After reviewing the confidential financial memorandum, the league is expected to deliver it to six groups of potential buyers, kicking off what is expected to be torrid bidding in which the price could approach a record $1 billion.
The books had not gone out as of Tuesday, according to a source close to the situation. A Tribune Co. spokesman would not comment.
Tribune Co., which owns the Chicago Tribune, announced last year that it would put the team up for sale as part of its going-private transaction led by billionaire Sam Zell, who became chairman and chief executive of the media company when the transaction was completed in December.
Leading the pack of potential buyers appears to be an assemblage headed by Madison Dearborn Partners Chairman John Canning, an 11 percent owner of the Milwaukee Brewers, who has a long-standing relationship with baseball Commissioner Bud Selig.
The Canning group has "every leading citizen of Chicago," said a highly placed Major League Baseball source, who estimated the individuals in the group have a combined net worth of $10 billion to $15 billion.
"If you were to say, 'What are you looking for?' you're looking for a group of responsible people who are in it for the long term," the source said. "That kind of describes this group."
Canning's team comprises some of the city's heavy-hitters, such as McDonald's Corp. Chairman Andrew McKenna; Aon Corp. founder Patrick Ryan, who is leading the city's bid for the 2016 Olympics; industrialist Craig Duchossois; and restaurateurs Larry Levy and Richard Melman.
Five other groups are expected to receive the packets as well, sources say. The groups are believed to be those headed by Omaha's Ricketts family, Dallas Mavericks owner Mark Cuban, the partnership of attorney Thomas Mandler and businessman Jim Anixter, MVC Capital Chairman Michael Tokarz and private-equity investor Thomas Begel.
Any deal would require approval by three-fourths of the other 29 ballclub owners.

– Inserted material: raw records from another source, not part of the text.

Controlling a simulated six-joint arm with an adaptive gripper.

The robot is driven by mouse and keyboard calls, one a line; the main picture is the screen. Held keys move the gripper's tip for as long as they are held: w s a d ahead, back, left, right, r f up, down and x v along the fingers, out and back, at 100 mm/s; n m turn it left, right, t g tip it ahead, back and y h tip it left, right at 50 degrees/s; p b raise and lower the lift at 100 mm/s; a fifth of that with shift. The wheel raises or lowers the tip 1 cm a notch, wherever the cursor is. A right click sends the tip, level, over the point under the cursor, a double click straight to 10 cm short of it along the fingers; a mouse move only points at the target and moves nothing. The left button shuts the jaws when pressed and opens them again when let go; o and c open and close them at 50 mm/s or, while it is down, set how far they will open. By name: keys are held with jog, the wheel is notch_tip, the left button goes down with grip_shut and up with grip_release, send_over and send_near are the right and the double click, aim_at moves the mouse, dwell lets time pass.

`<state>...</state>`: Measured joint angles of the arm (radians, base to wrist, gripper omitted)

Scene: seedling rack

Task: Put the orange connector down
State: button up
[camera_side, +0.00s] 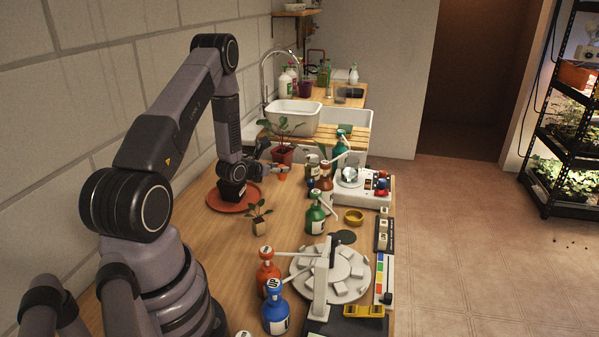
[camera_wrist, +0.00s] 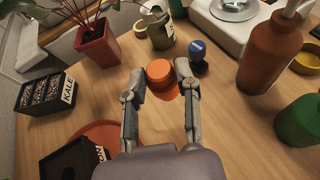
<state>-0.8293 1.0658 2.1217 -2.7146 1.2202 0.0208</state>
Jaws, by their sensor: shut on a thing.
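The orange connector (camera_wrist: 160,75) is a short round orange piece between my fingertips in the wrist view. My gripper (camera_wrist: 158,88) is shut on it, one finger on each side. In the side view the connector (camera_side: 282,176) is a small orange spot at the tip of my gripper (camera_side: 280,172), above the far part of the wooden table. I cannot tell whether its underside touches the table.
A red pot with a plant (camera_wrist: 97,45) stands beyond on the left. A black KALE tray (camera_wrist: 46,93) is left. A blue-topped bottle (camera_wrist: 198,55), green jar (camera_wrist: 158,32) and brown bottle (camera_wrist: 268,55) stand ahead and right. Bare wood (camera_wrist: 225,115) lies right of my gripper.

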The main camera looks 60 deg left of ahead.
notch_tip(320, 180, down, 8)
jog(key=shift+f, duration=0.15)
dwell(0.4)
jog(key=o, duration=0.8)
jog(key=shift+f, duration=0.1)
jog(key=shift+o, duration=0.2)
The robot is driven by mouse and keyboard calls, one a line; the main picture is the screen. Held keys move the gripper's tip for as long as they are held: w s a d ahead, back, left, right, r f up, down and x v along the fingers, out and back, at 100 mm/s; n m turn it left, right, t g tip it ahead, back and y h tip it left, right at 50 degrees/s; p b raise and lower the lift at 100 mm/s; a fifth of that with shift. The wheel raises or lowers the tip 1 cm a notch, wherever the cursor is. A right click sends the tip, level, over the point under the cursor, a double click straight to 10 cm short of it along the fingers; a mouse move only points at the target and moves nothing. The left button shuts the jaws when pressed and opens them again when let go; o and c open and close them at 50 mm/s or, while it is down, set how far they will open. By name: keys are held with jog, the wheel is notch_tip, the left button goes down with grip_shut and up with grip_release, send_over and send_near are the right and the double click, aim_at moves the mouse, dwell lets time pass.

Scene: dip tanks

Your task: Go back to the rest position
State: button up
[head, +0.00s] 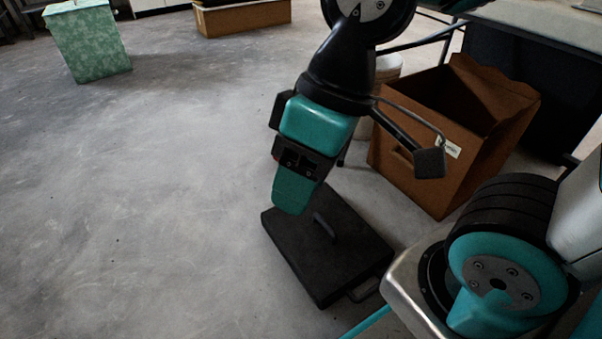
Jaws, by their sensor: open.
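My gripper (294,187) hangs down in the middle of the head view, teal and black, at the end of my arm. It points at the floor and is open. I see it nearly side-on, so the gap between the fingers does not show clearly. I see nothing held in it.
An open brown box (410,185) with a white label stands right of my gripper, a whitish bucket (388,68) partly hidden behind it. A green marbled block (88,42) and another brown box (243,18) stand at the back. The grey floor (150,200) on the left is clear.

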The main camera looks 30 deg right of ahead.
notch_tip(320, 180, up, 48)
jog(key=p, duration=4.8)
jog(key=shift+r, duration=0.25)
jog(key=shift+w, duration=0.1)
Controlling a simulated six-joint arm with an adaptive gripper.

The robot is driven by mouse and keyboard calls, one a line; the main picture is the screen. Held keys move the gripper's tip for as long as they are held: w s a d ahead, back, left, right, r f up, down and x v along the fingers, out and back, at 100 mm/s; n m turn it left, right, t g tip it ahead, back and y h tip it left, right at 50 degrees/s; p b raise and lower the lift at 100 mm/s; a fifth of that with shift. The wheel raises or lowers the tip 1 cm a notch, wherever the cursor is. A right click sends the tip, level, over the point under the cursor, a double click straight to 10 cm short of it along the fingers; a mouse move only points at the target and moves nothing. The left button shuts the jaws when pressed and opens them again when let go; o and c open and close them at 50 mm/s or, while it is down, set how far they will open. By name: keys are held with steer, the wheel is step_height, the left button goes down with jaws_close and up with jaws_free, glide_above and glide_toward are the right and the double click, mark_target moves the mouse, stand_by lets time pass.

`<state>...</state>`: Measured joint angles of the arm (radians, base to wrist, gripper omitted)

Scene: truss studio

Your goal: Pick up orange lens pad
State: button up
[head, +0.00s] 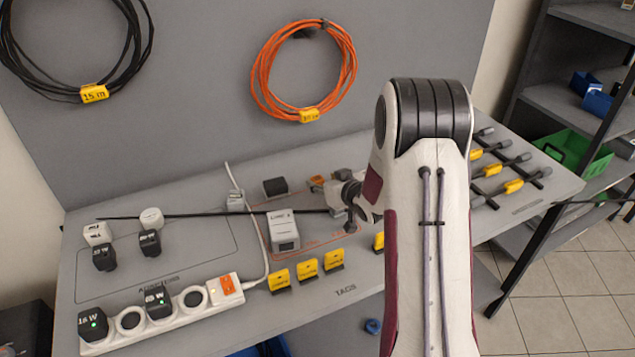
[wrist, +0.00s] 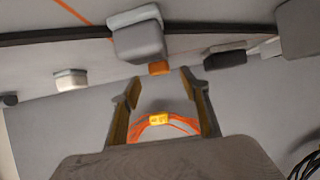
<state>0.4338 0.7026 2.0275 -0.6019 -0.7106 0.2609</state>
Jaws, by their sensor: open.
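In the wrist view, a small orange pad (wrist: 158,68) shows just past the end of a grey block (wrist: 138,42) with a pale cap. The pad lies in line with the gap between my gripper's fingertips (wrist: 160,80). The fingers are apart with nothing held between them; whether the pad is within their reach is unclear. In the head view, a small orange piece (head: 317,179), seemingly the same pad, lies toward the back of the bench, just left of my wrist. My gripper is hard to make out there, partly hidden by my arm.
A long black rod (head: 200,215) crosses the bench. Yellow tags (head: 307,269) and a power strip (head: 160,315) line the front. An orange cable coil (head: 265,70) hangs behind.

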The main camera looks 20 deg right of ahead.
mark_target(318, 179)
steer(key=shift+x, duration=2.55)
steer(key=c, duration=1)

Asked what would happen if Tribune strikes a deal with an individual or group who is unacceptable to the owners, the MLB source said, "We turned down Eddie Gaylord [to purchase the Texas Rangers]. This is nothing new. In fact, the Chicago White Sox wouldn't be Reinsdorf's team if we hadn't turned down Eddie DeBartolo."
The outspoken Cuban, an Internet billionaire, may not play well with MLB, some observers have said.